Safari fonts?
It's possible make a script with fonts style of Safari? or even close?
pic:
http://img106.imageshack.us/img106/6789/safarioj9.jpg
pic:
http://img106.imageshack.us/img106/6789/safarioj9.jpg
Comments
@namespace url(http://www.w3.org/1999/xhtml); *{font-family:Lucida Grande!important}
ShAdY, use some better softwares
Talk with MSN, ICQ, AIM, Jabber etc. together with:
http://www.miranda-im.org/ (only 2-4mb)
http://pidgin.im/
Replace WinAMP with:
*non-opensource:
http://support.xmplay.com/
http://mpesch3.de1.cc/1by1.html
*opensource:
http://www.xmms.org/ (for GNU/Linux)
Replace iTunes & Windows Media Player with:
http://songbirdnest.com/
http://www.videolan.org/vlc/
Replace Microsoft Office & create PDFs with:
http://www.openoffice.org/ (beta3.0 can open .docx . pptx etc...)
http://www.scribus.net/
bonus:
http://audacity.sourceforge.net/
http://portablefreeware.com/
Firefox, NOT ONLY a web browser
the font of the 2 browsers together seems the same =/
=(
maybe
@namespace url(http://www.w3.org/1999/xhtml); *{font-family:"Lucida Grande"!important} or @namespace url(http://www.w3.org/1999/xhtml); *{font-family:"Lucida Grande Bold"!important}
@crash foobar2000 (snappy with large files)
but didnt became equal =/
just saw this command on css3
font-smooth Syntax:
font-smooth: auto | never | always | | length | initial | inherit
* auto - smooth text according to system defaults
* never - never smooth the fonts
* always - always smooth the fonts
* and length - If the value of the font size is the same or larger than this size measure, then smooth the font when rendering it.
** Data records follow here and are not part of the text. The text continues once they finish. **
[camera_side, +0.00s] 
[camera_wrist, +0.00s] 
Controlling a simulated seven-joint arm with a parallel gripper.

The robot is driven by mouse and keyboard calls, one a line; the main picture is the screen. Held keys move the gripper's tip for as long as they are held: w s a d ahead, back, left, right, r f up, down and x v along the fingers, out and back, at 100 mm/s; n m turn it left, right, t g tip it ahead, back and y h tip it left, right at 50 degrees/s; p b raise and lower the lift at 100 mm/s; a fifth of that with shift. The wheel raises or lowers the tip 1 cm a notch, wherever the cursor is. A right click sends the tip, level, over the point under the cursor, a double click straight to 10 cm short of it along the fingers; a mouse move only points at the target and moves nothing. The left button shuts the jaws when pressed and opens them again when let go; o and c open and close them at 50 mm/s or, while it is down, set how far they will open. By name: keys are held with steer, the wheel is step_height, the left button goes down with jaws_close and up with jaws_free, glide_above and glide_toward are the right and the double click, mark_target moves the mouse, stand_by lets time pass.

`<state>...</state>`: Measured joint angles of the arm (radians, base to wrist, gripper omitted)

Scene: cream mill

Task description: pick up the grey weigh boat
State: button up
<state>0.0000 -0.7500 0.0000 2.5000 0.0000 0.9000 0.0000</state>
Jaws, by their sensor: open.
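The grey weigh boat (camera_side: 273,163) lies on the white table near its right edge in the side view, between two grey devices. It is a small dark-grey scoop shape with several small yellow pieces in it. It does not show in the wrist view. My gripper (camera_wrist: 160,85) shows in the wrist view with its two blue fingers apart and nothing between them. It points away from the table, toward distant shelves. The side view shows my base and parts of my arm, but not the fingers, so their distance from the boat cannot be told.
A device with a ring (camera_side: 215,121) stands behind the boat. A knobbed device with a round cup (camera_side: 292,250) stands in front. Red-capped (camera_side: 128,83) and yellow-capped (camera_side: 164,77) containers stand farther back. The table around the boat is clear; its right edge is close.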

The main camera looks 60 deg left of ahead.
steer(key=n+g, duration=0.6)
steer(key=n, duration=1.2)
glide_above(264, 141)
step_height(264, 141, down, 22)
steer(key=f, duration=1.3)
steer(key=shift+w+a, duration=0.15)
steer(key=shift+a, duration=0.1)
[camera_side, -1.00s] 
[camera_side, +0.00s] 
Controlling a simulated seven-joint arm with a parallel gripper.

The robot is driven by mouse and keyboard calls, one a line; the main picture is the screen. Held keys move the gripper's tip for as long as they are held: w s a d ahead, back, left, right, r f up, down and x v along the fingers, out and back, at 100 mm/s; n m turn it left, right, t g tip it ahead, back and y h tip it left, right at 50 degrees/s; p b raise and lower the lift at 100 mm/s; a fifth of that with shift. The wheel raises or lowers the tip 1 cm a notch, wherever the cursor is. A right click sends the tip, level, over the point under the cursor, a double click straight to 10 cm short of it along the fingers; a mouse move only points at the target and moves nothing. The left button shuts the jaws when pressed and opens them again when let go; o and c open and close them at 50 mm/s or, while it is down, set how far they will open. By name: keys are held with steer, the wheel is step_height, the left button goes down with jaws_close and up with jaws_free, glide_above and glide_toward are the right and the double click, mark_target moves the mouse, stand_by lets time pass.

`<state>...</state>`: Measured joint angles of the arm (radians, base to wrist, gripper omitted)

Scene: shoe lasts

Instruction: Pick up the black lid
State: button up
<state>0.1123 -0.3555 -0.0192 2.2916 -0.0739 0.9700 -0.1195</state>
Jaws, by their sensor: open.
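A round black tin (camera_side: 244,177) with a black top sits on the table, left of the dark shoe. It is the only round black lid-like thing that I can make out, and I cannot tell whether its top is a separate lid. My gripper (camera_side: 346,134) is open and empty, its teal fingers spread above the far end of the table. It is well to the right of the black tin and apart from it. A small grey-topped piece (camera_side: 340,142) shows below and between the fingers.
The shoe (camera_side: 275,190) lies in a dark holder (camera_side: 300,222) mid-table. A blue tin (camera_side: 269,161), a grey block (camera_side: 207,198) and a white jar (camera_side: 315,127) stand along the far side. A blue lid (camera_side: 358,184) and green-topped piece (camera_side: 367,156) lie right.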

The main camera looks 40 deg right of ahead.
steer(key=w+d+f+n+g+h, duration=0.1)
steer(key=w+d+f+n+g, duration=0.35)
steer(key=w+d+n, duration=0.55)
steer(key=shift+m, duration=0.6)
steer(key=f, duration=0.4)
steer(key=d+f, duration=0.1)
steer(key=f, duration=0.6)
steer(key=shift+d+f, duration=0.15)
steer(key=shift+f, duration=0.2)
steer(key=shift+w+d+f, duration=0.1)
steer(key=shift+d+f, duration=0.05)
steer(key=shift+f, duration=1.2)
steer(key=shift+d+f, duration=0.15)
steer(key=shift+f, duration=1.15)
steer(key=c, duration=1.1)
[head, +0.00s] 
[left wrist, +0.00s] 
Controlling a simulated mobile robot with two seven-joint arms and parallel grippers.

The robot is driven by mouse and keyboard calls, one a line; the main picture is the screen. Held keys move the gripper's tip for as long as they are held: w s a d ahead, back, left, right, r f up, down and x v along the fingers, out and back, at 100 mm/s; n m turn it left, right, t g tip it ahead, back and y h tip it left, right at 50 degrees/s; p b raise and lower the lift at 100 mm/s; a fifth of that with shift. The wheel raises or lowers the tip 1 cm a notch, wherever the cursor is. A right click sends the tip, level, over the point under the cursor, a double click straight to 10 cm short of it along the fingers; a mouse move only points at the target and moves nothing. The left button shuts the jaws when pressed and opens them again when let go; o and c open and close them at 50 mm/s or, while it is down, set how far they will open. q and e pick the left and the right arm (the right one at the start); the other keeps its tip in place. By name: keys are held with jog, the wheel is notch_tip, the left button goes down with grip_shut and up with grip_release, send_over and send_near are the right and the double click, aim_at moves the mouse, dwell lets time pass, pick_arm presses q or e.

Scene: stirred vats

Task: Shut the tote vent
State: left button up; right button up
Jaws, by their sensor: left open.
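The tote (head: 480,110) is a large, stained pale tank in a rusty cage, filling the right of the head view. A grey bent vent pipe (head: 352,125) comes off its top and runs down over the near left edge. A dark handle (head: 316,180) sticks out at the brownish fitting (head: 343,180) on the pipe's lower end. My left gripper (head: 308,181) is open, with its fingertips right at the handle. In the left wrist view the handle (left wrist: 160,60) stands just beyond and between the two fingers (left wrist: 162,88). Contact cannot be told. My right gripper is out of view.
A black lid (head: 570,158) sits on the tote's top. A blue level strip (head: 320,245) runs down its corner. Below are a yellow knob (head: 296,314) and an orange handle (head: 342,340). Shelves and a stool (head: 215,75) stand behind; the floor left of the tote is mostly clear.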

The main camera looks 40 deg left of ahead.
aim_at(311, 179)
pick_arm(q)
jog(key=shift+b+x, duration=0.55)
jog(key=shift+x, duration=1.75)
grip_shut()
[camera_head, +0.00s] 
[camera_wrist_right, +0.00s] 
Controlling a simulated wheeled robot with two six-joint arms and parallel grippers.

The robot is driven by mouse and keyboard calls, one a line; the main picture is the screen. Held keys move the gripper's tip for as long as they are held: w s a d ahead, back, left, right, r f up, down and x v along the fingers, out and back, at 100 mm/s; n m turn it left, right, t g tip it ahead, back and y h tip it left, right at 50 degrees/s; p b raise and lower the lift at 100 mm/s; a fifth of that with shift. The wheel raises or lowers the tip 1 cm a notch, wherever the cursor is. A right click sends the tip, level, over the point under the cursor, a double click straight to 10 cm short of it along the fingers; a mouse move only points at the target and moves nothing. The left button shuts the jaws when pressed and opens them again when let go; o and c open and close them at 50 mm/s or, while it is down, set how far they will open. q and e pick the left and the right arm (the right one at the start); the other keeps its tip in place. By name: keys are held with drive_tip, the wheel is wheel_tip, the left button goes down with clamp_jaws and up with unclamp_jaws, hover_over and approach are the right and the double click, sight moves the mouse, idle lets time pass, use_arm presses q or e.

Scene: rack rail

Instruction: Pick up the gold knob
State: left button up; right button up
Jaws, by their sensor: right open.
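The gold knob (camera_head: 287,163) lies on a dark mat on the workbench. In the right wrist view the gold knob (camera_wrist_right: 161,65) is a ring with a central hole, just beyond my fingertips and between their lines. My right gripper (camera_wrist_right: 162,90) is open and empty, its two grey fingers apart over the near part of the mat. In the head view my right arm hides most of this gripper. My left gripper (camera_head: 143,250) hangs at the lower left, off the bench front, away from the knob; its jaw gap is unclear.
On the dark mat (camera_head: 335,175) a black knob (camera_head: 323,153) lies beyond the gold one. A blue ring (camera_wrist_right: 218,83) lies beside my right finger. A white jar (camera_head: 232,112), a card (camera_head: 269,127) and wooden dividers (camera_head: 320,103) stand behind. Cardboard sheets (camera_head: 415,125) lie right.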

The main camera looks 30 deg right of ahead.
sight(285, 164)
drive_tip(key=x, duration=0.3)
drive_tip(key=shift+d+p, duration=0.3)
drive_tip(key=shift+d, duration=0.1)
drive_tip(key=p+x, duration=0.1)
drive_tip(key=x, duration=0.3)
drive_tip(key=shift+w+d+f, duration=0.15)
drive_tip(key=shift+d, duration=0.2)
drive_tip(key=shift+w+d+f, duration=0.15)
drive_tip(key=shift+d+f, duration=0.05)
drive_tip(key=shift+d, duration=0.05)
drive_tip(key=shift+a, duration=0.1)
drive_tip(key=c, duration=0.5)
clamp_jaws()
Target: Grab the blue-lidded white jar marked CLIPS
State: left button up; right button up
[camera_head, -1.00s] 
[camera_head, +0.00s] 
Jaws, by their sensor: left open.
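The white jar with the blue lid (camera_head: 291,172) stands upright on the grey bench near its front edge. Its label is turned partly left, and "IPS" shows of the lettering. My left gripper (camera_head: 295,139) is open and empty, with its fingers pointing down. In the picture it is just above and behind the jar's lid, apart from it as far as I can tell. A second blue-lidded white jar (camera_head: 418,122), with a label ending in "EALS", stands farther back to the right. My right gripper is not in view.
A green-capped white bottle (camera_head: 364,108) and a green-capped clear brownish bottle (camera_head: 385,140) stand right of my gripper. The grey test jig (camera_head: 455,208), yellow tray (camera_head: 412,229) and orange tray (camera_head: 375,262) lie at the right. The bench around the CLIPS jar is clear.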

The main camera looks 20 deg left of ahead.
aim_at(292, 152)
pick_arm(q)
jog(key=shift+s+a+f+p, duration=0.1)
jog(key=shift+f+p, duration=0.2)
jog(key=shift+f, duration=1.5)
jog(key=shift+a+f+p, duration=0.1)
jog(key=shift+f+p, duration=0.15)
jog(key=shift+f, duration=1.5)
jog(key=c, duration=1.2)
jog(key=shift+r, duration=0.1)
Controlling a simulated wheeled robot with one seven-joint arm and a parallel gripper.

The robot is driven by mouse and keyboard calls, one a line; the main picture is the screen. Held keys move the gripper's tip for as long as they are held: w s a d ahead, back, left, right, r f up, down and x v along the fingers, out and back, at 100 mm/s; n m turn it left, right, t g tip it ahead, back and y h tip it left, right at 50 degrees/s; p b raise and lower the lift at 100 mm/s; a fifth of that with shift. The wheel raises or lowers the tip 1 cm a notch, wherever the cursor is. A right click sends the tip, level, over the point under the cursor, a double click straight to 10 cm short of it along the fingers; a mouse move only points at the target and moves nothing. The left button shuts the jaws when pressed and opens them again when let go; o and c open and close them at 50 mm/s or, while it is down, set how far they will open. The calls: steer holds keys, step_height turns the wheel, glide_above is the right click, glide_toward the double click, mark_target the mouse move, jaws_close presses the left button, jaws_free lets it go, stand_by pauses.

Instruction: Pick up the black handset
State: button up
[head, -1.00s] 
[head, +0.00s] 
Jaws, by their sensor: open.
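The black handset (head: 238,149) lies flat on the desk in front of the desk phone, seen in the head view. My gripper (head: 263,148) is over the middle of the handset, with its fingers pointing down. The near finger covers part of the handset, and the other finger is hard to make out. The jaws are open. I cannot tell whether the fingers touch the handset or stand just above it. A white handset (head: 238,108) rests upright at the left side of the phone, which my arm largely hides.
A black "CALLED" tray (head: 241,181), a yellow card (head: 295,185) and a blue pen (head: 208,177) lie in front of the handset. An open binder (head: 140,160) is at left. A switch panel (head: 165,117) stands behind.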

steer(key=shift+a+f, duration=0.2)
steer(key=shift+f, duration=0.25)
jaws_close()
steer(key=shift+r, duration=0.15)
are you trying to disable smoothing? (it should be on if you have it turned on) did what i could but i can't make it blurry
@namespace url(http://www.w3.org/1999/xhtml); *{font-family:"Lucida Grande"!important;font-size:14.5px!important;font-weight:lighter!important;line-height:1.2em!important}
also see here
"Users who rely on tools like Microsoft's ClearType Tuner to customize Windows font anti-aliasing specifically for their displays will probably be most frustrated by the use of a nonstandard antialiasing mechanism in the Windows port of Safari 3."
FF is better as it used to be, but I wouldn't call it a dream browser yet.
It has the best rendering (and that's why we write styles for it), but Safari is more advanced in CSS support, and Opera is much better written. On an old Unix box with few RAM, Opera in a Linux Emulator is still faster than a native FF.
Speaking of Open Source media players, you forgot to mention the excellent MPlayer.
@ShAdY
CSS3 has very nice new font properties, like font-effect (engrave, emboss) and font-smooth. They're not supported in FF 2.x. Don't know about FF 3 and Safari. Safari is usually the closest to CSS standard.
The problem with CSS is that - since it is an "over documented" standard - you can hear about features years before they get implemented.